When you integrate to the wall it then uses the no-slip condition at the wall. If you use wall functions it uses a wall shear stress to model the effect of the bounary layer.

The switch from ITW to wall functions is described in the documentation in the theory manual in the boundray conditions section.

In my opinion too many people on this forum are rubbishing wall functions out of hand because they are approximate. But this neglects that getting the integration to the wall approach is an approximation too - and relies on accurate discretisation of the entire boundary layer.... and what is the definition of "discretisation"? It is an approximation.

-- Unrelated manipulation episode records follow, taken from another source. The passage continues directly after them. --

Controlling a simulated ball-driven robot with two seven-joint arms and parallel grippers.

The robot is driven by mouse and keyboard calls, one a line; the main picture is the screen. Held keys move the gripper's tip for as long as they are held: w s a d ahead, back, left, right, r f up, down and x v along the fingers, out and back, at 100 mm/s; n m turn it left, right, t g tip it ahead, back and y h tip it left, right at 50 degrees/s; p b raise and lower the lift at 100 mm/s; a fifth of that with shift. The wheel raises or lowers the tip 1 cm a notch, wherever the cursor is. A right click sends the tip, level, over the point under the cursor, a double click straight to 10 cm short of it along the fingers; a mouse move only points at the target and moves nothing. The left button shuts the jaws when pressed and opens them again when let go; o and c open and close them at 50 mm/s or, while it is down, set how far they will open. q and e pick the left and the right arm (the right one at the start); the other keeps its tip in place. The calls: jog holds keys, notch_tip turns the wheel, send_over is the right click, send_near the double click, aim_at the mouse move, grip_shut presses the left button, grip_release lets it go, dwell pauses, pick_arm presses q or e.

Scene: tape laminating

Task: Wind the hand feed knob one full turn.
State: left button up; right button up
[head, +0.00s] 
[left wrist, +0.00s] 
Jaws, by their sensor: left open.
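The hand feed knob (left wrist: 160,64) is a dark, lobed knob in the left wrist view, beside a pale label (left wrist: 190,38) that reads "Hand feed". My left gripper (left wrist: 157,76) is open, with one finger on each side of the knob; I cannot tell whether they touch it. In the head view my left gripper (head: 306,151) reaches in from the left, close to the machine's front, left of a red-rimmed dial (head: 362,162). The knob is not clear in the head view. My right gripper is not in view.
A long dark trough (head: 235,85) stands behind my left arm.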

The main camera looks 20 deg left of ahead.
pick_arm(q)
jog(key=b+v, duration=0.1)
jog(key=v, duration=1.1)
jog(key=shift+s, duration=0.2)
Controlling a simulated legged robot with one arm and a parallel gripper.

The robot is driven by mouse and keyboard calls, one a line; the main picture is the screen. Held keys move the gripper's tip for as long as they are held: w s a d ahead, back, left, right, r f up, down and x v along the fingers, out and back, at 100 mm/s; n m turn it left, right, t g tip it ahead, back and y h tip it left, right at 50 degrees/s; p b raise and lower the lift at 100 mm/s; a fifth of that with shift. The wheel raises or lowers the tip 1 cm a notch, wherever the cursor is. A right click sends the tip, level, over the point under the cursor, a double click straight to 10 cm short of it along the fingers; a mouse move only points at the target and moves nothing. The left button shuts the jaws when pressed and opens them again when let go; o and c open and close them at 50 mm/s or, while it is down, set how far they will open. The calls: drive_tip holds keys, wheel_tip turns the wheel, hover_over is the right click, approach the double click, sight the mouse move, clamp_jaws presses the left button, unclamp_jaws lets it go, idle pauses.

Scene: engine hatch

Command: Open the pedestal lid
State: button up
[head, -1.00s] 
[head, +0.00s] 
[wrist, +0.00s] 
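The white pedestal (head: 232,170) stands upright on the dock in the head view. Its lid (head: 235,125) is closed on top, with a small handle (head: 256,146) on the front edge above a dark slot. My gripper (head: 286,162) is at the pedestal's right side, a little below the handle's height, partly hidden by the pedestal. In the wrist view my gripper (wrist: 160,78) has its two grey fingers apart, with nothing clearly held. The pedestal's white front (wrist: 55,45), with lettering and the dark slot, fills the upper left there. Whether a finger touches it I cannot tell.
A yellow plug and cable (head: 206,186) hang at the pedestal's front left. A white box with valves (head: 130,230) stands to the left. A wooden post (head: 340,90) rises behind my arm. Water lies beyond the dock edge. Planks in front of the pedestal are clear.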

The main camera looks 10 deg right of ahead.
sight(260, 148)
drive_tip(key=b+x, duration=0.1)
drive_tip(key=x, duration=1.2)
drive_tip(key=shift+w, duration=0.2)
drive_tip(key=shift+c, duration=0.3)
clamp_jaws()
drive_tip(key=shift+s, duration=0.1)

A simulation using wall functions were appropriate will be better than integrating to the wall as it requires a far smaller mesh making the simulation much cheaper and eliminates the need for accurate numerics through the entire boundary layer - the wall function approach just replaces that entire thing with an empirical model.

The CFX documentation has a discussion about estimating y+ based on fundamental flow parameters, so you can estimate the mesh required without doing a trial simulation.

I need an example to get a clear view :):
For instance, I have got two points inside the viscous sublayer, another one in the buffer layer and the remaining in the logarithmic layer.

The first point has y+ = 1 and to be conform with the no-slip condition, the velocity is set to zero (virtual shift to y = 0 ?). The second point is y+ < 6 and CFX uses ITW, that means it solves the conservation equations to compute the velocity. The third point is y+ > 6, so CFX uses a function that blends the linear with the log law and for the remaining points CFX simply uses the log law. And that brings me to the question: Where does CFX get the wall shear stress from?

You are right, if you say that one can estimate y+. But how does CFX calculate y+? The standard definition of y+ uses the wall shear stress.

Regarding the ITW, is that kind of large discretization error DNS method that is usually too costly to be used in the real CFD application? For boundary layer separation predictions, will ITW be theoretically much more accurate than AWT?